Stuart Whitehair provides us with a Father's Day Update from his blog cuatthegame.com (posted June 15, 2008):
Contract extension for Dan Hawkins
Colorado head coach Dan Hawkins received a contract extension at the CU Board of Regents meeting June 4th. The unanimous vote of the Regents gives the Buffs’ football coach a contract through the 2012 season.
For head coach Dan Hawkins, the extension adds two years to his first contract with Colorado. The guaranteed money was not significantly raised—up $44,500 per season to around $900,000.
Much of the increase in salary comes in incentive bonus money. Previously, Hawkins was eligible for $50,000 for such incentives as student citizenship, community outreach, and academic progress. The bonus money for reaching those incentives has been raised to $77,500 each.
In his first two seasons, Hawkins met 95% of these incentives.
Other bonuses, to be awarded for meeting goals nationally and within the Big 12 conference, as well as for achieving individual goals (such as Big 12 Coach of the Year), have also been significantly raised.
“I am honored that the university feels good about what we are doing here,” said Hawkins of his extension. “I am proud of the efforts we have put forth and glad they have the confidence in us that we are doing the right things on and off the field, and they want us to stay here.”
Hawkins also discussed his interest in increasing salaries for his assistant coaches, commenting, “It is not just the head coach. You have got to have great people.”

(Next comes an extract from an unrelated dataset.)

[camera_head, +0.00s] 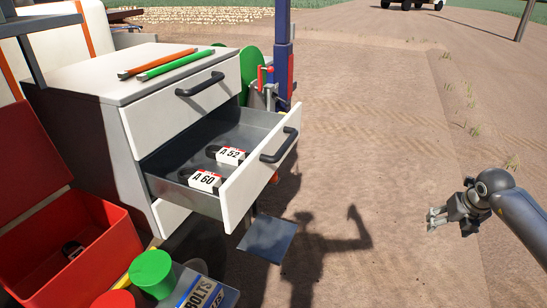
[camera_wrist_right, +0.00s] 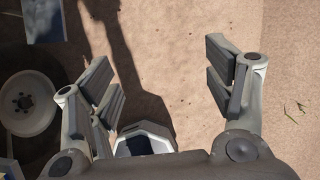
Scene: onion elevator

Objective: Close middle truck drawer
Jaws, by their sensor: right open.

While I am glad that the contract extension was accomplished with little fanfare and little opposition, I am not sure that it was necessary just yet. Hawkins noted in his interview that, as he still had three years remaining on his original contract, opponents were not yet using the length of his contract as a negative on the recruiting trail.
Plus, the assistant coaches at CU are currently not that far off the pace of their Big 12 counterparts. Why not wait until the end of the 2008 season, hopefully on the heels of a winning season, to announce the extension? What if the Buffs have a third consecutive losing season in 2008?
How much hand-wringing will there be if the program, already posting the worst consecutive seasons since the dark days of the early 1980s, fails to make headway against the ever-improving competition in the conference, and yet has a coach who still has four years remaining on his contract?
Okay, enough of the negative. Even if the Buffs are around .500 in 2008, I am very optimistic about the future. The schedules in the next few years are not as daunting, and the accumulation of talent in Boulder is undeniable.
Hopefully, we will look back at this extension with the same fondness and admiration as we do the extension granted to Bill McCartney by athletic director Bill Marolt in 1984. With the head coach at CU in the midst of his third straight losing campaign (and what would become a 1-10 record that season), Marolt extended the contract of his football coach.